-- begin PROVIDED RECORDS --

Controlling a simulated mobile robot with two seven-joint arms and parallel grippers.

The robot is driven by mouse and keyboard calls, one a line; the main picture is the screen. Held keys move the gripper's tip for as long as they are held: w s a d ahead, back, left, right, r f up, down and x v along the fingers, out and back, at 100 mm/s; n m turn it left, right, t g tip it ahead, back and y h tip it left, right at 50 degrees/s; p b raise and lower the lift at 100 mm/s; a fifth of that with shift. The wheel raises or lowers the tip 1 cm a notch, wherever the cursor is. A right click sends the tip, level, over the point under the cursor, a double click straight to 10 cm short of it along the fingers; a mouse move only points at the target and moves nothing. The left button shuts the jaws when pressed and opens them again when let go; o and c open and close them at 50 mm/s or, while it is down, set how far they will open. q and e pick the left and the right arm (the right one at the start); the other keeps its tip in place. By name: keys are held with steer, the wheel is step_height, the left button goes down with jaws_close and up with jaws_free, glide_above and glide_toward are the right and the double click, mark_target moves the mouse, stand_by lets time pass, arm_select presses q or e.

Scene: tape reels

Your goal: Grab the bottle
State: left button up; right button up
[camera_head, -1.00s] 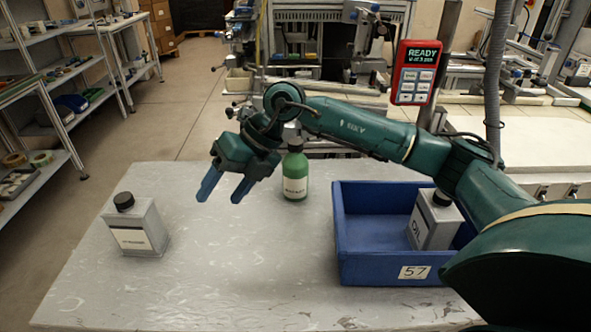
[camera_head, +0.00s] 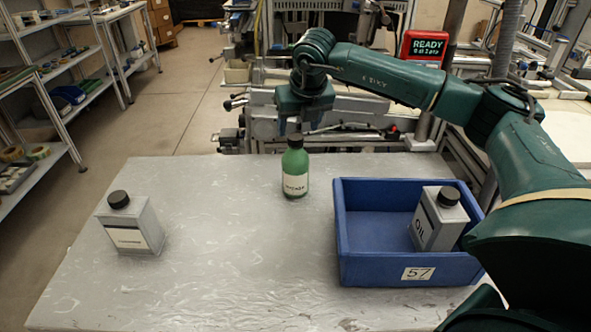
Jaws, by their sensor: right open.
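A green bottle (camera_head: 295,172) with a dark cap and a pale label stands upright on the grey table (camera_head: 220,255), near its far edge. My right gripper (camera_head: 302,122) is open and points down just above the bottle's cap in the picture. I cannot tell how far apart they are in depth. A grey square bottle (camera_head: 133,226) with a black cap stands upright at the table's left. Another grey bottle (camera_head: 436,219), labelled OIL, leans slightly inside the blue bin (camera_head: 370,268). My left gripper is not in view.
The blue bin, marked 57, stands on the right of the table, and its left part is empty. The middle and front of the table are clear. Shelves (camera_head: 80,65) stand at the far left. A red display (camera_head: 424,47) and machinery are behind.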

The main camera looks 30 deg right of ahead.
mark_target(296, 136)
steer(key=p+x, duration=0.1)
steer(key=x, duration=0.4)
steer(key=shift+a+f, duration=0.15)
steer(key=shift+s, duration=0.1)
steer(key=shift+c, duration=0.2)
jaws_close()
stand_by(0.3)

-- end PROVIDED RECORDS --
-- begin PROVIDED RECORDS --

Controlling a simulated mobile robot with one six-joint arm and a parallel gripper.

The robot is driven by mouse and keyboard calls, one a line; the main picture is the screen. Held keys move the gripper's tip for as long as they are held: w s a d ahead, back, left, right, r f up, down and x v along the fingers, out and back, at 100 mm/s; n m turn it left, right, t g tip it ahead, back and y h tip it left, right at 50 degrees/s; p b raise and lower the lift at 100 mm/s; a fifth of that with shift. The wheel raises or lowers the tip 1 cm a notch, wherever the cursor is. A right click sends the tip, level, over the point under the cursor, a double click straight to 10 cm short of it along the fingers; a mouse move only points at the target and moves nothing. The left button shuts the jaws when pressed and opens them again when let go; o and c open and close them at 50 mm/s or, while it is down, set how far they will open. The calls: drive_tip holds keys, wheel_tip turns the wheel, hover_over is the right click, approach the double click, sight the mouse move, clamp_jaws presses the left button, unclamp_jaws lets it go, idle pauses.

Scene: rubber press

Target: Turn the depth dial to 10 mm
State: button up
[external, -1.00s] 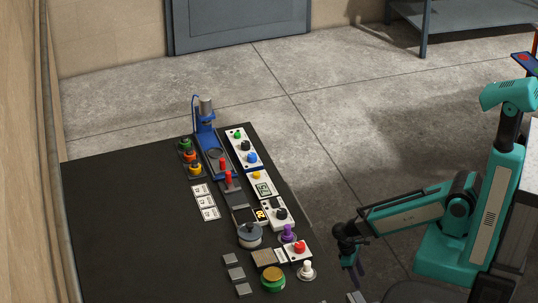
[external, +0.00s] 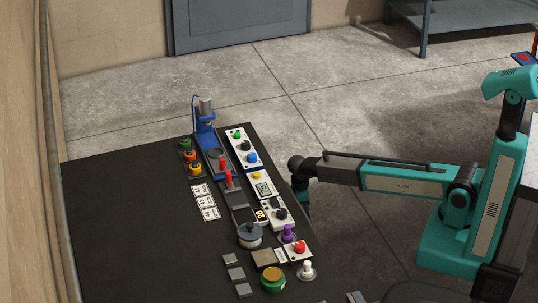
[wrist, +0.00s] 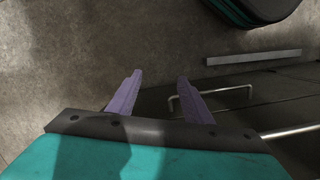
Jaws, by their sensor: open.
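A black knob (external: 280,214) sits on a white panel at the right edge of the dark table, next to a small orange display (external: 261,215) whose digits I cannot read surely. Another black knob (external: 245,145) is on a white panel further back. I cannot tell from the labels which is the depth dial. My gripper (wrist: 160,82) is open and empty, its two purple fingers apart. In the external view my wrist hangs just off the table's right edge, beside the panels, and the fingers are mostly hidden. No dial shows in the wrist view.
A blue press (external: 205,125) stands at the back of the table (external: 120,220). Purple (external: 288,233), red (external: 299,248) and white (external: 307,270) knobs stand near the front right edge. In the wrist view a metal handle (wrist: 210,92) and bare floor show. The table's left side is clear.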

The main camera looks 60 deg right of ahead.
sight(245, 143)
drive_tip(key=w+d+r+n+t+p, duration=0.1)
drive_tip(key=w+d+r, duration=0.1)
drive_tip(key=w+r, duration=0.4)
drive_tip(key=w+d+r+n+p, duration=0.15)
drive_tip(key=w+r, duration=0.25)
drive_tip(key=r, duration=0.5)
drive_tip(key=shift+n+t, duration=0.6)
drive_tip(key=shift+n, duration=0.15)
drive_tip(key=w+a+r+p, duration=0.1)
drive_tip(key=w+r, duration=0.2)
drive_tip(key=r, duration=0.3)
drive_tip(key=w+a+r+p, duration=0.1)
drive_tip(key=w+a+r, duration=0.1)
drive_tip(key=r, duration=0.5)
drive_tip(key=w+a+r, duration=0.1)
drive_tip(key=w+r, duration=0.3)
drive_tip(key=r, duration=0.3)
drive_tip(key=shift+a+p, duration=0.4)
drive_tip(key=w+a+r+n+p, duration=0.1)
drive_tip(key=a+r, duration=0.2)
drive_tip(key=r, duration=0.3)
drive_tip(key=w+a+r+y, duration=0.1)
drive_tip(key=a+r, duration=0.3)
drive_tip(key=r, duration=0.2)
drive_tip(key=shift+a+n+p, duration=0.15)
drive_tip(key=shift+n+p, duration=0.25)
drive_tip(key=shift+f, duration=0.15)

-- end PROVIDED RECORDS --

**PROBLEM TO WORK ON**
Select and copy every line from the records that includes the word "State".

**TASK ANSWER**
State: left button up; right button up
State: button up

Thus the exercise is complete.